What is "secret sprawl" and why is it harmful?
Having secrets sprawled throughout your system in plain text creates several roadblocks to application security. Learn what secret sprawl looks like, and how you can overcome it.
Founder & Co-CTO, HashiCorp
When we talk about secret sprawl, what we're first talking about is secrets themselves. What are secrets?
» Defining "secrets"
We talk about secrets as anything that gives us access to a system or allows us to authenticate or authorize ourself. Examples of this are a username or password, an API token, TLS certificates—any of these things we can provide to a database or to a cloud to authenticate ourself and then authorize us to perform actions—to read and write data from the database, to read or write from S3, so on and so forth.

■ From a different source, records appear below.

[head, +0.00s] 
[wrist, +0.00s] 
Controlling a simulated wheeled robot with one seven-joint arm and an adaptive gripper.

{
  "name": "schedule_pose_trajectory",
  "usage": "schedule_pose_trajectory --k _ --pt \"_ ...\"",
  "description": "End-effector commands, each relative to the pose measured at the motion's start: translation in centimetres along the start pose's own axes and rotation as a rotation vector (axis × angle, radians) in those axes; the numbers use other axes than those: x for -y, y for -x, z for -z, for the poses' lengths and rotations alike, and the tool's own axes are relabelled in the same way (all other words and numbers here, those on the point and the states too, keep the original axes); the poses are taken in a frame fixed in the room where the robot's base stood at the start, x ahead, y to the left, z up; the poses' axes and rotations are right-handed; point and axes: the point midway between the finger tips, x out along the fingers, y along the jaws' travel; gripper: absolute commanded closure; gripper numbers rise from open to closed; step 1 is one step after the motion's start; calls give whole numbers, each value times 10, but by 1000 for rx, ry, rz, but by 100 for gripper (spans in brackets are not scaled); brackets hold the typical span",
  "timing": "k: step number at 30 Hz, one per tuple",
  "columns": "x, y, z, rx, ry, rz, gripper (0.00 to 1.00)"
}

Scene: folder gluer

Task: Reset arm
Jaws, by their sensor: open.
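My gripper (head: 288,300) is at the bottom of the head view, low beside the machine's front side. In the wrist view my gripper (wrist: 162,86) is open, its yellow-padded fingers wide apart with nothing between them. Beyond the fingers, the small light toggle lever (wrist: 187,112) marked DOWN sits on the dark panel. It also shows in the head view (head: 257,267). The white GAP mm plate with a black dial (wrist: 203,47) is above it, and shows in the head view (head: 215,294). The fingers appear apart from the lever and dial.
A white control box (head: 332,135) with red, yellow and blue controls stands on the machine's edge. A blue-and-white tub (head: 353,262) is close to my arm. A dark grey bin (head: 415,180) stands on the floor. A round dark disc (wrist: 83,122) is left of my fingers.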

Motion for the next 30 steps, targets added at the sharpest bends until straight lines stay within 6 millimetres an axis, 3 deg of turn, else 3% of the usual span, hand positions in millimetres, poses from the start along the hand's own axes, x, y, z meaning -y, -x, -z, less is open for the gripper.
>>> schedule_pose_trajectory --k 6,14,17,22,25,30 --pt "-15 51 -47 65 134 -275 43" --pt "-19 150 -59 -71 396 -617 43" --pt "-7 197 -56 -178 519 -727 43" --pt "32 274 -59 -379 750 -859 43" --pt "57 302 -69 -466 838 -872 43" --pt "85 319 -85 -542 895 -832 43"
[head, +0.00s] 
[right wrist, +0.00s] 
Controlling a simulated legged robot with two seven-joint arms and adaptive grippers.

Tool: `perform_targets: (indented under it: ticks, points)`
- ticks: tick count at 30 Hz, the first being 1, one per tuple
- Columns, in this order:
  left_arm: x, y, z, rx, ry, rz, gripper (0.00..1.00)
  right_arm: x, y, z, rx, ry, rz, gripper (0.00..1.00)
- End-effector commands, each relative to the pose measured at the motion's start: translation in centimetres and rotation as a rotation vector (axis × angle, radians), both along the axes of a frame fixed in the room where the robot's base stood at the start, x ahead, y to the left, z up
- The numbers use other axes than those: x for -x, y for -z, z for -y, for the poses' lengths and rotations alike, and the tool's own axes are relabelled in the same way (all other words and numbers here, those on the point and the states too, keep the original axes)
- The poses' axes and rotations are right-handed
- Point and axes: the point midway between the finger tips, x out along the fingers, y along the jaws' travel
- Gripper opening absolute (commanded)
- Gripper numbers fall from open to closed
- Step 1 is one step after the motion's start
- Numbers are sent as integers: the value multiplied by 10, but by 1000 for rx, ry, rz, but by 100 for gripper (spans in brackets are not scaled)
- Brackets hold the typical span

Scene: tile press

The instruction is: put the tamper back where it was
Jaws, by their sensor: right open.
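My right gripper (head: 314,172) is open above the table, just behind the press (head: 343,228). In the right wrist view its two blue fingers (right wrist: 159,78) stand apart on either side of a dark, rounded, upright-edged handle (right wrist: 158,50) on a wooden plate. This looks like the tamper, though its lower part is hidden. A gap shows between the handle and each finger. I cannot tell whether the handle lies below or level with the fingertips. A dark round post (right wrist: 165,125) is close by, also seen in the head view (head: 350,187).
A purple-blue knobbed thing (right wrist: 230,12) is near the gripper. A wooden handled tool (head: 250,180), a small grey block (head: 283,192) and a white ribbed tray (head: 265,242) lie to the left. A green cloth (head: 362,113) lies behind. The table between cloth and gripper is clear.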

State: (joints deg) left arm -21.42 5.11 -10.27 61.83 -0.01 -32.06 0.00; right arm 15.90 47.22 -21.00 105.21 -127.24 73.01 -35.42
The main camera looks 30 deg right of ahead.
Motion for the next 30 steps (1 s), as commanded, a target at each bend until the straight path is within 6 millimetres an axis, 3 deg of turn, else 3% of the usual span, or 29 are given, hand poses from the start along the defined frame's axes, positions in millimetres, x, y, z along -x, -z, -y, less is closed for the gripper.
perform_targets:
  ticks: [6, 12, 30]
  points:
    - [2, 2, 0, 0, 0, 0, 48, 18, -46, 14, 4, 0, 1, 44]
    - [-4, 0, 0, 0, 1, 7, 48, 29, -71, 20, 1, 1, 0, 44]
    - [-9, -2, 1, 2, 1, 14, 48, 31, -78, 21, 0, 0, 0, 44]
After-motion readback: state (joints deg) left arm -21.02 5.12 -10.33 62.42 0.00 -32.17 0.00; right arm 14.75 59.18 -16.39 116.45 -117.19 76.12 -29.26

These things are very sensitive because if I—as a third party or an attacker—get access to one of these secrets, I can use it to authenticate and authorize myself and do something that I shouldn't be doing. These mechanisms are really critical. Anyone who gets ahold of the mechanism can then authenticate whether or not they actually should be doing so or they're trusted.
That's what a secret is.
» Defining "secret sprawl"
Now when we talk about secret sprawl, what we're really talking about is the distribution of these things. They're sort of all over. They're littered about our infrastructure.
What we classically see is: You have a database username and password that's hard-coded into the source code of an application. It's in plaintext in the configuration file. It's in plaintext in config management. It's in plaintext in version control. It's in a Dropbox and it's in a Wiki. It's sprawled all over our infrastructure in different places.
Challenges of secrets management
The challenge with sprawl is a few-fold:
- The first challenge is, we don't actually even know what's where. It's not like we're keeping track of what's in the source code, what's in a repo, what's in GitHub. We don't even know. There's a level of unknowability here where it's all over the place. So, one level is we don't know what credentials are where.
- The second challenge is, we generally have limited access control over this. These are not systems that are designed for secret management. A Wiki or Dropbox or a version control—they have really no idea that you're storing secrets. They're not maintaining fine-grain audit logs of who's doing what and what credentials did they read. So, it gives us very little auditability, very little access control over it.
- The third one is, what do we do when there's a breach? Something bad happens and we find our database username and password is on the public internet. Now what? In this world, we actually don't even know where that username and password came from. Was it in the source code? Hardcoded? Was it in a config file somewhere? We don't even know where this thing is. And two, we don't really know, how do we remediate this breach? Was it an insider who leaked it? We don't necessarily have the access logs to help us do that forensic. We don't really have a good story of how to rotate it and change it. If it's hardcoded in the application source, now what? We have to change the source code, recompile the application, redeploy it. It's now a complex process to orchestrate the change in terms of rolling out that configuration.
So, secret sprawl comes with a number of different problems but it's really a lack of visibility and a lack of control, so this doesn't give us good answers when something happens. When we talk about secret management, the goal is to solve that.
The solution to "secret sprawl"
The first level answer is centralization. We need to move from stuff living everywhere—all over the place in different systems—to living in a single place where it's tightly access-controlled, tightly audited, it's encrypted so that it's not anyone who has access to version control.
Even if you have access to a system like Vault, we have fine-grain access controls restricting what secrets you have access to on a need-to-know basis. In this sense, now we have good answers around: If there's a breach, we have audit logs of who had access, and when did they have access. We can change it in a central place and distribute it to our infrastructure. It simplifies a lot of the lifecycle around this credential management.
Those are the challenges of secret sprawl and why focusing on centralization and using formal secret management reduces the risks associated.